THE EXERCISE: Scan the records for the string "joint"; copy each line where it occurs.

##### RECORDS FOR THE EXERCISE

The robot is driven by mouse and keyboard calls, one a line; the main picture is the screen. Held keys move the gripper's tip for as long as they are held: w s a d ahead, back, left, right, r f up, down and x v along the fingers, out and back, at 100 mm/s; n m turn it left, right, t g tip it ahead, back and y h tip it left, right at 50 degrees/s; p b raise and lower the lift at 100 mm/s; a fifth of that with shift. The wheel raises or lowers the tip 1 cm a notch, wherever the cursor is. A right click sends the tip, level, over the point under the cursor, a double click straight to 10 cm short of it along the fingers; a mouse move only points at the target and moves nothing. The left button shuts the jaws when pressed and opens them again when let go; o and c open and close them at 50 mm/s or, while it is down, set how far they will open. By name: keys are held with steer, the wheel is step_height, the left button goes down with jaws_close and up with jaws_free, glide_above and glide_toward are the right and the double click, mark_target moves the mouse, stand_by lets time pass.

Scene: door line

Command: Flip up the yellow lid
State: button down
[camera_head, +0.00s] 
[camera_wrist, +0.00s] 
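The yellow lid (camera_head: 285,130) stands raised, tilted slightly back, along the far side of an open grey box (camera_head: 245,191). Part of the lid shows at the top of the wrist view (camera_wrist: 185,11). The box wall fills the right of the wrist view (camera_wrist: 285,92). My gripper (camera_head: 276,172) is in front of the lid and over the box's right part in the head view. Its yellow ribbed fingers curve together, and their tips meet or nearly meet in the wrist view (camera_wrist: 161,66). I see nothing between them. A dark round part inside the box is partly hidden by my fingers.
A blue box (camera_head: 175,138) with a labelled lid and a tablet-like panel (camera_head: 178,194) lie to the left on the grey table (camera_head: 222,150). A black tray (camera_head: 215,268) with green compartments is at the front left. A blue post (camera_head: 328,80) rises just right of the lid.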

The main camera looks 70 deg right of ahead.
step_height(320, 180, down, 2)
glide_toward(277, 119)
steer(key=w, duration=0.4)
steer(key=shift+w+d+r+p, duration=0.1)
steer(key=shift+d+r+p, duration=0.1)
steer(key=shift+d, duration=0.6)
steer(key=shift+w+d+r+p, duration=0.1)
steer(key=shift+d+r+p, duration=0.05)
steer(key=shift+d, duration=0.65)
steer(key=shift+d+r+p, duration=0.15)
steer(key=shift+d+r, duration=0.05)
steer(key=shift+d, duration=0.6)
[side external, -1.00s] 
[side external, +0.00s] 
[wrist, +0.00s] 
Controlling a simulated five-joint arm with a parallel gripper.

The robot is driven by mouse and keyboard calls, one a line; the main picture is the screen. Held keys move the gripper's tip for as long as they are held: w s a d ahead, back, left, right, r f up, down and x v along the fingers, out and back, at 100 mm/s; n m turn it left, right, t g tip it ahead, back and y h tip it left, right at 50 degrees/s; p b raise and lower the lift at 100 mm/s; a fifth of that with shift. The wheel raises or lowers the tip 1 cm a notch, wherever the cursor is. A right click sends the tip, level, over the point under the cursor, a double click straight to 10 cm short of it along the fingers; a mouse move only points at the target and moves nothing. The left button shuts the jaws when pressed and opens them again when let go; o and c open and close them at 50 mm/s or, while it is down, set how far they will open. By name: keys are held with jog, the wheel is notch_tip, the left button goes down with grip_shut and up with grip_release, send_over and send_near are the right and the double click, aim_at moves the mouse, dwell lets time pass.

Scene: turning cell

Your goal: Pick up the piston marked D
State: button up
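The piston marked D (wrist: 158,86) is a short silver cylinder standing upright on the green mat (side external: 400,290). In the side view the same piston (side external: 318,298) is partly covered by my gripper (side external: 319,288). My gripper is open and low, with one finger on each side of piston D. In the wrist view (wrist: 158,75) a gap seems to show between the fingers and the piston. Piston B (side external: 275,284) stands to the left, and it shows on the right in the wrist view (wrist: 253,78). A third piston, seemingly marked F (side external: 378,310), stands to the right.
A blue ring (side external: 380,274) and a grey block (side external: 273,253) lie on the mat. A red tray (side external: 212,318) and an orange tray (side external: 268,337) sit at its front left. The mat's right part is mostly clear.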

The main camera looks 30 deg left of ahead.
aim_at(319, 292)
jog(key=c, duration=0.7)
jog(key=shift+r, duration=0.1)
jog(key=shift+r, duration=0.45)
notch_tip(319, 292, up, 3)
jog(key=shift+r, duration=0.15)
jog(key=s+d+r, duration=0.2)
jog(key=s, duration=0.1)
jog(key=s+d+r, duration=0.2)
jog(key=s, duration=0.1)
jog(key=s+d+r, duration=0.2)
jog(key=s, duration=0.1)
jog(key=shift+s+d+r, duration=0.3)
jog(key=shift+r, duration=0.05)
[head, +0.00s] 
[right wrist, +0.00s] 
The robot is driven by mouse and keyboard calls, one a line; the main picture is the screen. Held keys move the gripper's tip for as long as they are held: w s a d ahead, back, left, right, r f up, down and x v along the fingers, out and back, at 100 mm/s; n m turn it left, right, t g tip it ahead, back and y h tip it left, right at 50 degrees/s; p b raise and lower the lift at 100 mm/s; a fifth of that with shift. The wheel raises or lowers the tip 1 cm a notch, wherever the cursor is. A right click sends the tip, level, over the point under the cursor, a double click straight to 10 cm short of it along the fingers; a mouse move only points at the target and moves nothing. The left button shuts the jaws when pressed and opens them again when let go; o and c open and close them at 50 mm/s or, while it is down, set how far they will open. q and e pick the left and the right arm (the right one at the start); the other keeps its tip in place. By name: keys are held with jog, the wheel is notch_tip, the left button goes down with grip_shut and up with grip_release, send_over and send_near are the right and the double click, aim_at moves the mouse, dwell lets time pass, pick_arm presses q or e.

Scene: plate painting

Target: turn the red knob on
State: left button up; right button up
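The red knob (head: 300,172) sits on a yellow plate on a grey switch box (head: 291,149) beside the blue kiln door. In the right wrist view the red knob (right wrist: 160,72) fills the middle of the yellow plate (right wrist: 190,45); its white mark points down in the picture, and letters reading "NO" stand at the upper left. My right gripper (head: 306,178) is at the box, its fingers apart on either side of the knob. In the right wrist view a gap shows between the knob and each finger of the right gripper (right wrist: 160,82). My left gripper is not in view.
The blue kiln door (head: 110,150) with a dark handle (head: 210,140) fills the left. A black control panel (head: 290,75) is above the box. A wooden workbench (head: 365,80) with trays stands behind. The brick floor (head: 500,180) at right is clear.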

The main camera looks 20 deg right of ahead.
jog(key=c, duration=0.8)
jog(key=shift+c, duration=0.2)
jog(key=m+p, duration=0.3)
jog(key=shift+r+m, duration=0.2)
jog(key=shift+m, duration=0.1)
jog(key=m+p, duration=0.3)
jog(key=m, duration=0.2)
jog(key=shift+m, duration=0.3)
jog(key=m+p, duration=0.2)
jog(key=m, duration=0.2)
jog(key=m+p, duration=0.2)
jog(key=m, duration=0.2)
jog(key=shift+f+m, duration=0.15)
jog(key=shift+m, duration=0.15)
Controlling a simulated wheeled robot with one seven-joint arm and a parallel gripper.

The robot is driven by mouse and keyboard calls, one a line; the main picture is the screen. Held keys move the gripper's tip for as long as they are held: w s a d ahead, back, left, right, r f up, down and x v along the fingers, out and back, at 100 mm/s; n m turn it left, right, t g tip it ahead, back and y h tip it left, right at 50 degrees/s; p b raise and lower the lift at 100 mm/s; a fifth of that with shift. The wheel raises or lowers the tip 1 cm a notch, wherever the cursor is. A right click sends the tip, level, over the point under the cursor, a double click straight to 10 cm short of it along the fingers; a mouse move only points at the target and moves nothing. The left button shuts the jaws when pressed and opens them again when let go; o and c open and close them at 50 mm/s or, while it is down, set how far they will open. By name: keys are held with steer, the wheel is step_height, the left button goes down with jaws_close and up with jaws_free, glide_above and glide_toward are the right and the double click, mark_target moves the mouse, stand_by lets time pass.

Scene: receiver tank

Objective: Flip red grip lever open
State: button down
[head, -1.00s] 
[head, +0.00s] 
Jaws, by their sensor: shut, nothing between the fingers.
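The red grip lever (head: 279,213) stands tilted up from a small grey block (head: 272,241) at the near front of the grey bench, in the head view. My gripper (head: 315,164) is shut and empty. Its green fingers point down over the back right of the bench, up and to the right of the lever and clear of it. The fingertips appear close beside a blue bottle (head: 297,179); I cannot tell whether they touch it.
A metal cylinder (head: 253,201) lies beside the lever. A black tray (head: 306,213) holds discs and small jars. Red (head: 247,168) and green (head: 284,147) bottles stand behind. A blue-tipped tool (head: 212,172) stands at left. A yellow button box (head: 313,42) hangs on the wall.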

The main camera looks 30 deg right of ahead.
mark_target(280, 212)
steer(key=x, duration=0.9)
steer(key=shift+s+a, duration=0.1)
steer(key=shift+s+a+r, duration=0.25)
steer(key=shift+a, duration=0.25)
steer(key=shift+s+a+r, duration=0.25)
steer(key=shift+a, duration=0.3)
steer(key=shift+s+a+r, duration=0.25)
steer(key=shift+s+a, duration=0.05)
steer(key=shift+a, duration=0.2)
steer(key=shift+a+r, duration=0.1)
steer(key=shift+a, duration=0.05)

##########

SOLVED PROBLEM:
Controlling a simulated five-joint arm with a parallel gripper.
Controlling a simulated wheeled robot with one seven-joint arm and a parallel gripper.

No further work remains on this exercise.